=== Records of robot episodes ===
%%

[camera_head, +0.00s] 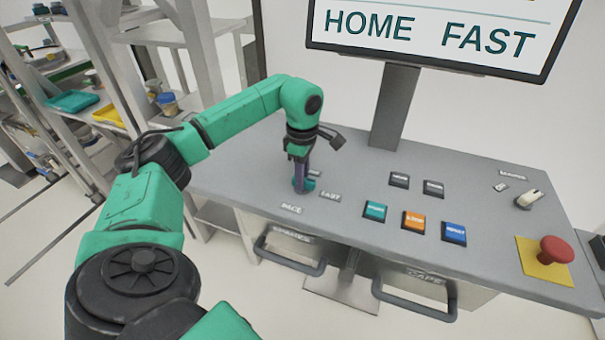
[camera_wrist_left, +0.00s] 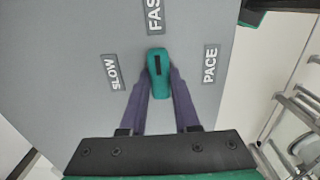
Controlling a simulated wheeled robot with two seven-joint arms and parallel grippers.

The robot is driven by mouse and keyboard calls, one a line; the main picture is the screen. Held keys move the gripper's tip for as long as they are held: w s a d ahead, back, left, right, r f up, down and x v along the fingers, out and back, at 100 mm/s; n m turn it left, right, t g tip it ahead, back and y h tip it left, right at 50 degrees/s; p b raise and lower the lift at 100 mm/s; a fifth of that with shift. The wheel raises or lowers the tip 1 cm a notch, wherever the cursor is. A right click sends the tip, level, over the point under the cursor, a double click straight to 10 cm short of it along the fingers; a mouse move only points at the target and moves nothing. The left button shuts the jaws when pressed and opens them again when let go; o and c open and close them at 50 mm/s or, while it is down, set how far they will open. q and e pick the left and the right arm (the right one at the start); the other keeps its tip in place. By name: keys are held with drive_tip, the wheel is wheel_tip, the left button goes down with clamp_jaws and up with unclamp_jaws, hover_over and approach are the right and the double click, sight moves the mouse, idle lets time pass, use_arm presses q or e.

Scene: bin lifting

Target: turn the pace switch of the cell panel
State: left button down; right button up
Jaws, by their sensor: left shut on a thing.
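The pace switch (camera_wrist_left: 161,88) is a teal knob with a black line, on the grey cell panel (camera_head: 345,215). In the wrist view the marked end of the knob faces the FAST label (camera_wrist_left: 154,16). The SLOW label (camera_wrist_left: 113,73) is to its left and the PACE label (camera_wrist_left: 210,63) to its right. My left gripper (camera_wrist_left: 160,85) has one purple finger along each side of the knob and is shut on it. In the head view the left gripper (camera_head: 303,186) points down at the panel and hides part of the switch. My right gripper is not in view.
A screen (camera_head: 435,32) above the panel reads HOME and FAST. Teal (camera_head: 375,211), orange (camera_head: 413,220) and blue (camera_head: 454,233) buttons sit right of the switch. A red mushroom button (camera_head: 556,250) and a pale switch (camera_head: 530,199) are farther right. Shelves stand at the left.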

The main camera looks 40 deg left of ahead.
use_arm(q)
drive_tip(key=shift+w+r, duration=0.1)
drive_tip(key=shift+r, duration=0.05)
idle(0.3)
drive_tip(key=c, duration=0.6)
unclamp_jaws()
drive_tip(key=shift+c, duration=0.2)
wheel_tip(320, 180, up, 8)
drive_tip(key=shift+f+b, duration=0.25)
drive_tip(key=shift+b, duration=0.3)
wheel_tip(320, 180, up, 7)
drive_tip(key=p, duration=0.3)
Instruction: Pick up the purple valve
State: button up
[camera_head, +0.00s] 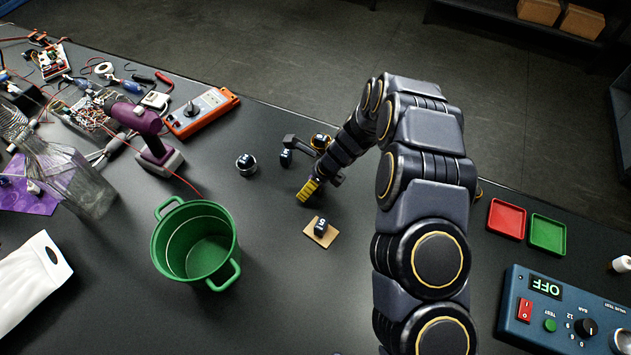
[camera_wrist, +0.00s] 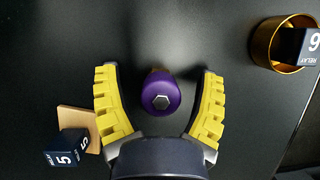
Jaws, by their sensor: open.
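My gripper (camera_wrist: 159,76) is open, with one yellow ribbed finger to each side of the valve. Gaps show between the valve and both fingers, and nothing is held. In the head view my gripper (camera_head: 310,189) is low over the dark table, and I cannot make out the valve there, likely hidden by my gripper or arm.
A block marked 5 (camera_wrist: 66,158) touches or overlaps a tan pad (camera_wrist: 77,118) near the left finger. A gold cup (camera_wrist: 268,45) holds a block marked 6 (camera_wrist: 307,45). The head view shows a green bucket (camera_head: 196,242), red tray (camera_head: 506,219), green tray (camera_head: 547,234) and blue test box (camera_head: 565,315).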

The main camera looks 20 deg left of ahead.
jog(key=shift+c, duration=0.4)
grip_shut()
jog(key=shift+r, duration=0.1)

%%

=== EXERCISE ===
Going back to the data above, write out everything from the line with "[camera_wrist_left, +0.00s]" down to the line with "State: left button down; right button up", both included, leaving every picture out.

=== EXERCISE RESULT ===
[camera_wrist_left, +0.00s] 
Controlling a simulated wheeled robot with two seven-joint arms and parallel grippers.

The robot is driven by mouse and keyboard calls, one a line; the main picture is the screen. Held keys move the gripper's tip for as long as they are held: w s a d ahead, back, left, right, r f up, down and x v along the fingers, out and back, at 100 mm/s; n m turn it left, right, t g tip it ahead, back and y h tip it left, right at 50 degrees/s; p b raise and lower the lift at 100 mm/s; a fifth of that with shift. The wheel raises or lowers the tip 1 cm a notch, wherever the cursor is. A right click sends the tip, level, over the point under the cursor, a double click straight to 10 cm short of it along the fingers; a mouse move only points at the target and moves nothing. The left button shuts the jaws when pressed and opens them again when let go; o and c open and close them at 50 mm/s or, while it is down, set how far they will open. q and e pick the left and the right arm (the right one at the start); the other keeps its tip in place. By name: keys are held with drive_tip, the wheel is wheel_tip, the left button goes down with clamp_jaws and up with unclamp_jaws, hover_over and approach are the right and the double click, sight moves the mouse, idle lets time pass, use_arm presses q or e.

Scene: bin lifting

Target: turn the pace switch of the cell panel
State: left button down; right button up

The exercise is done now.